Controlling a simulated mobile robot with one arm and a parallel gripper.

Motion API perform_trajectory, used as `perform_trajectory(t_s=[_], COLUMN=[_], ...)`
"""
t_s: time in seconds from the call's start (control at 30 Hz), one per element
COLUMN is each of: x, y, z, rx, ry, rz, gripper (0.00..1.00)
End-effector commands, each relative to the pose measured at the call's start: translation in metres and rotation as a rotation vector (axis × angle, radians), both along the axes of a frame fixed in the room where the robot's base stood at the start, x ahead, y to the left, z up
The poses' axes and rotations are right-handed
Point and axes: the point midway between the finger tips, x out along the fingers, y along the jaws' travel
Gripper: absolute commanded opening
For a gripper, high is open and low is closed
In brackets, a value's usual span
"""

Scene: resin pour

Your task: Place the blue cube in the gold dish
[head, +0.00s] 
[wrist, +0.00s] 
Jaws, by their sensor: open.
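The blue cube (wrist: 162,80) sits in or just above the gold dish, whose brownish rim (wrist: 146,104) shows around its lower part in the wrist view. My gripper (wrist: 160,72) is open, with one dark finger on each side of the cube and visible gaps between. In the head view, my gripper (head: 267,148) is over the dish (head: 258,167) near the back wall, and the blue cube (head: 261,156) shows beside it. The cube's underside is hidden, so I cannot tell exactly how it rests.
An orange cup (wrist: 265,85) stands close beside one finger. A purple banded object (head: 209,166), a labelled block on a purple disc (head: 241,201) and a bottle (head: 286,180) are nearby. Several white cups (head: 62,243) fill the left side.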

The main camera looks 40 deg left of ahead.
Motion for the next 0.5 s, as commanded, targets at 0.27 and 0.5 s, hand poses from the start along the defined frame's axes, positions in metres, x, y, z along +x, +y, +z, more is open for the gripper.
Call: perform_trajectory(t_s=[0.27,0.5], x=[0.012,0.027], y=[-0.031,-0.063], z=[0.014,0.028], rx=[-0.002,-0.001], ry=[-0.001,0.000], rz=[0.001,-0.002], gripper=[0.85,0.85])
——
*Given request*. Track down every line holding the string "Motion" and copy it.

*Solution to this exercise*.
Motion API perform_trajectory, used as `perform_trajectory(t_s=[_], COLUMN=[_], ...)`
Motion for the next 0.5 s, as commanded, targets at 0.27 and 0.5 s, hand poses from the start along the defined frame's axes, positions in metres, x, y, z along +x, +y, +z, more is open for the gripper.

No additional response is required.